One of the most recognizable parts of the installation was the broad mesh, or screen, antenna over the rear fender. It spread across the back of the motorcycle and worked with the radio boxes mounted on either side. The arrangement was functional, but it took up space and gave the rear of the machine a complicated appearance.
By 1941, the State Patrol motorcycle above carries a conventional vertical whip antenna instead. It also has several lights facing forward, radio equipment behind the rider and a rear-mounted siren. In a single photograph, it brings together most of the changes that had accumulated during the previous decade.
The Prewar Police Motorcycle Takes Shape
Between the early municipal Harley and the radio-equipped machines of 1941, the police motorcycle stopped being merely a civilian model in department paint. Sirens, extinguishers, lights, luggage, radio boxes, speakers and antennas turned it into a specialized service vehicle. The work was incremental, and the exact equipment still varied from one agency to another, but the basic pattern had been established.

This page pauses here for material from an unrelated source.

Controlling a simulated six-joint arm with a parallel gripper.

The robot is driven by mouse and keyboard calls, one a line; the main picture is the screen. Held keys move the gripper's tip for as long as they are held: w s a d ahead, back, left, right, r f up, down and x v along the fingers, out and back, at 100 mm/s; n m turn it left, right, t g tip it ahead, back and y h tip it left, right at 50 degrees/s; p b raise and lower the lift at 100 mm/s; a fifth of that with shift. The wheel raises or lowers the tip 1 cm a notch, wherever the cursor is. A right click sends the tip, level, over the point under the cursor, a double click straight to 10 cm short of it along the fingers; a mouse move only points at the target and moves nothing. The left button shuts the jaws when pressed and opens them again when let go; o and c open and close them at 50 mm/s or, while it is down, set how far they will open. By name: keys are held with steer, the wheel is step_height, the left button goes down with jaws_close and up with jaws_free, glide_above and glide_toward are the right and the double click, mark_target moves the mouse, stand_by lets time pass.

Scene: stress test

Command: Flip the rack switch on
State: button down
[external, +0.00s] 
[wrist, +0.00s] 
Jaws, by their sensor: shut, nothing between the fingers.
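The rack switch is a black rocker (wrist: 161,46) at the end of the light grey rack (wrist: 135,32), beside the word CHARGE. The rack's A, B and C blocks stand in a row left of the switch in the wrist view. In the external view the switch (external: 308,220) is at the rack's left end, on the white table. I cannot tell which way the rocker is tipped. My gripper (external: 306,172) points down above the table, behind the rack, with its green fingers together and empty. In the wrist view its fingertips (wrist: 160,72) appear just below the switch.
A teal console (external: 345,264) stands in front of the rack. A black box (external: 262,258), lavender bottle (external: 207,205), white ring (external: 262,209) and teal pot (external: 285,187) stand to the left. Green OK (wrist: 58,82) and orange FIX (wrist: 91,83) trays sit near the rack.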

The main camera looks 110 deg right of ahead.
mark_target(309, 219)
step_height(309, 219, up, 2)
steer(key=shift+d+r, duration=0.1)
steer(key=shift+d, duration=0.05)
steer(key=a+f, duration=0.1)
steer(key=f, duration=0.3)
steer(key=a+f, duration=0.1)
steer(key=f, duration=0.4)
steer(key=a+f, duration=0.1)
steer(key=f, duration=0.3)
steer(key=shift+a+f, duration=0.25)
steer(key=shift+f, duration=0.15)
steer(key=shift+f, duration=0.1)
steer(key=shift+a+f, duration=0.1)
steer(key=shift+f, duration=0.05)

These motorcycles also demanded skill. A radio and a siren did not make a rigid-frame big twin any lighter, and motor officers still had to control the machine at low speed, work through traffic and operate added equipment at the same time. Period machine-control demonstrations by Washington motor officers make that part of the job especially clear.
What stands out in this group of photographs is not one breakthrough but the steady accumulation of equipment. Each new piece answered a specific problem: warn traffic, carry emergency gear, receive a dispatch, protect the radio, or keep an officer visible. By the start of the 1940s, those solutions had produced a police Harley that would have been instantly recognizable to later generations of motor officers.